Selon des diplomates et des sources appartenant aux milieux religieux, un résultat concret de cette conférence est qu’il va devenir plus facile pour les Eglises et autres organisations religieuses de s’enregistrer auprès des autorités étatiques. L’objectif recherché est d’amener les groupes religieux, qui agissent aujourd’hui de manière indépendante, dans la sphère de contrôle de l’Etat ; ainsi, quelques-uns des millions de membres des Eglises « clandestines » pourraient être officiellement enregistrés comme « croyants ». Cela pourrait permettre de réduire le risque d’être pris et arrêté lors des campagnes menées par les autorités à intervalles réguliers et qui visent à empêcher les rassemblements religieux non autorisés. Mais, simultanément, cela pourrait aussi signifier un très net accroissement des risques que courent ceux qui sont laissés en-dehors du champ officiel.

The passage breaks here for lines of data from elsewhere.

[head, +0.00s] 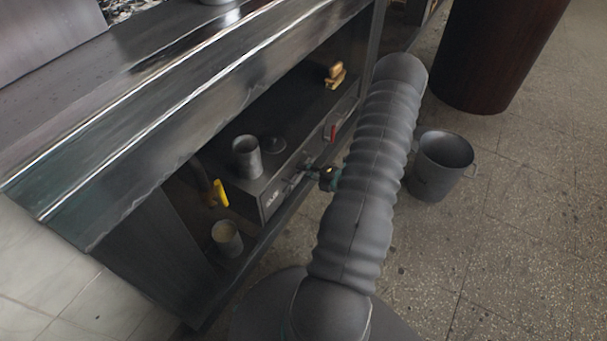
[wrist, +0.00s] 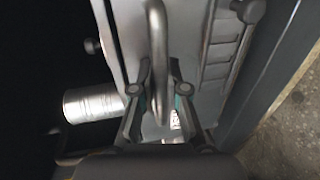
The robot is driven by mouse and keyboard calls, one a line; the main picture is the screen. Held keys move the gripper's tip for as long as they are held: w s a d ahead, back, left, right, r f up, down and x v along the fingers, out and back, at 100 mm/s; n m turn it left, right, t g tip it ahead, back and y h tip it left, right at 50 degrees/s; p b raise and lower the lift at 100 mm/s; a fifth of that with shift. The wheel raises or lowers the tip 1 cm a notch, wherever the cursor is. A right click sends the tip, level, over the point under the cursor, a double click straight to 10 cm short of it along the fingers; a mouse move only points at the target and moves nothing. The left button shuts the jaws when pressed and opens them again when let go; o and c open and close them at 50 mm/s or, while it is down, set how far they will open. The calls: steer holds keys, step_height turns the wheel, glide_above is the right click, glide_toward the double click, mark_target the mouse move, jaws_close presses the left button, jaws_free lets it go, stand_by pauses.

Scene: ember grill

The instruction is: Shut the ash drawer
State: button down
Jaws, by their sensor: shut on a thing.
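The grey metal front (head: 286,190) with a small pale label sits low under the grill counter; I take it for the ash drawer. How far it stands out is hard to tell from here. In the wrist view the front panel (wrist: 194,45) fills the middle, with a grey bar handle (wrist: 157,50) across it. My gripper (wrist: 159,90) has one finger on each side of the bar and is shut on it. In the head view my gripper (head: 306,174) is small at the front, partly hidden by my arm.
A metal cup (head: 247,160) stands above the front, and another cup (head: 227,239) is lower left. A yellow handle (head: 220,193), a red handle (head: 331,132) and a yellow brush-like thing (head: 336,76) are nearby. A bucket (head: 440,168) and dark red cylinder (head: 500,50) stand right; floor between is open.

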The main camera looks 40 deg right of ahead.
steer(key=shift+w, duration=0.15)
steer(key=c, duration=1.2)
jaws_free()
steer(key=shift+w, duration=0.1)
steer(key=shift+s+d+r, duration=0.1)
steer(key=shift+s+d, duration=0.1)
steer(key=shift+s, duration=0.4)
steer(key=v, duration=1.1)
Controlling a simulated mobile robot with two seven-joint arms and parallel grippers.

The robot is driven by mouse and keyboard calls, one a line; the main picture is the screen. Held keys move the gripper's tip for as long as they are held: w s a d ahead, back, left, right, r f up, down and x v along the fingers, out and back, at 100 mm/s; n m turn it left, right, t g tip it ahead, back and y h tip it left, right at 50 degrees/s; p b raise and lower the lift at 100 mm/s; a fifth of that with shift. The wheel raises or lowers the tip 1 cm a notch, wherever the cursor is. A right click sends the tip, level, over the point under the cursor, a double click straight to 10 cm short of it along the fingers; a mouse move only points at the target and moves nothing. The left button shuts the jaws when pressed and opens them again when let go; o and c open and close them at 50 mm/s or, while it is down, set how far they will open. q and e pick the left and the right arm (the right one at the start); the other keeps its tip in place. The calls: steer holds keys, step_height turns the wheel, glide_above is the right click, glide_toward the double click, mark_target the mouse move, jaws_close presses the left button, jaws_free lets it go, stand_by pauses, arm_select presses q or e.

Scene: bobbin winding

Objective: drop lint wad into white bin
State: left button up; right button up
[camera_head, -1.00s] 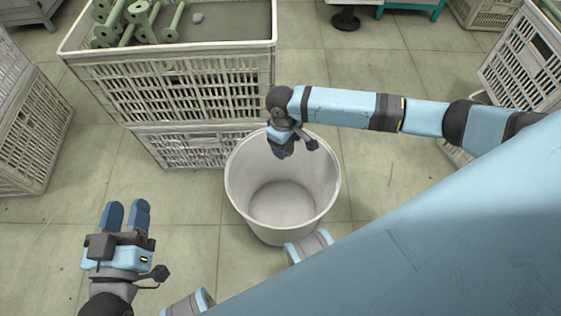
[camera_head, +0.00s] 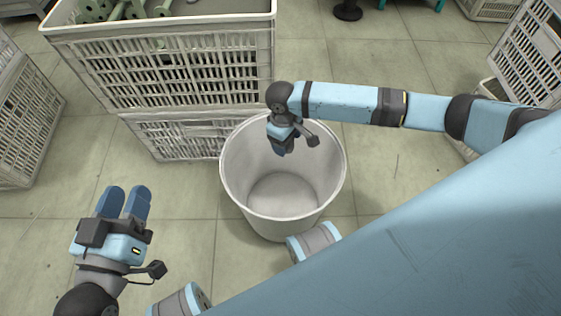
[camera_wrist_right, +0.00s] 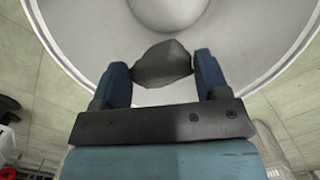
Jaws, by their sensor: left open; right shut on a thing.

Bien que les cinq grandes religions officiellement reconnues en Chine soient concernées par la réunion du 10 décembre, ce sont les Eglises protestantes qui devraient en être les principaux et immédiats bénéficiaires. Aux termes de la législation actuelle, les communautés catholiques et protestantes doivent être respectivement enregistrées auprès de l’Association patriotique des catholiques chinois et auprès du Mouvement des Trois autonomies. Mais l’histoire des relations entre les Eglises « officielles » et « clandestines », faite, entre autres, d’acrimonie, a créé des barrières quasi infranchissables, de nombreux membres des communautés « clandestines » considérant que l’enregistrement auprès de ces Associations patriotiques est synonyme de reddition. Dans le cas des protestants, des dénominations particulières sont comme dissoutes au sein du Mouvement des Trois autonomies. Nombreux sont ceux qui ne veulent pas s’enregistrer parce qu’ils craignent que les caractères spécifiques de leur dénomination soient dilués dans le Mouvement. Désormais, les nouvelles règles proposées permettraient leur enregistrement en tant qu’entités distinctes auprès du Bureau des Affaires religieuses – sans avoir à s’enregistrer auprès de l’Eglise officielle. Cela devrait donc leur permettre de conserver leur statut propre en tant que dénominations particulières.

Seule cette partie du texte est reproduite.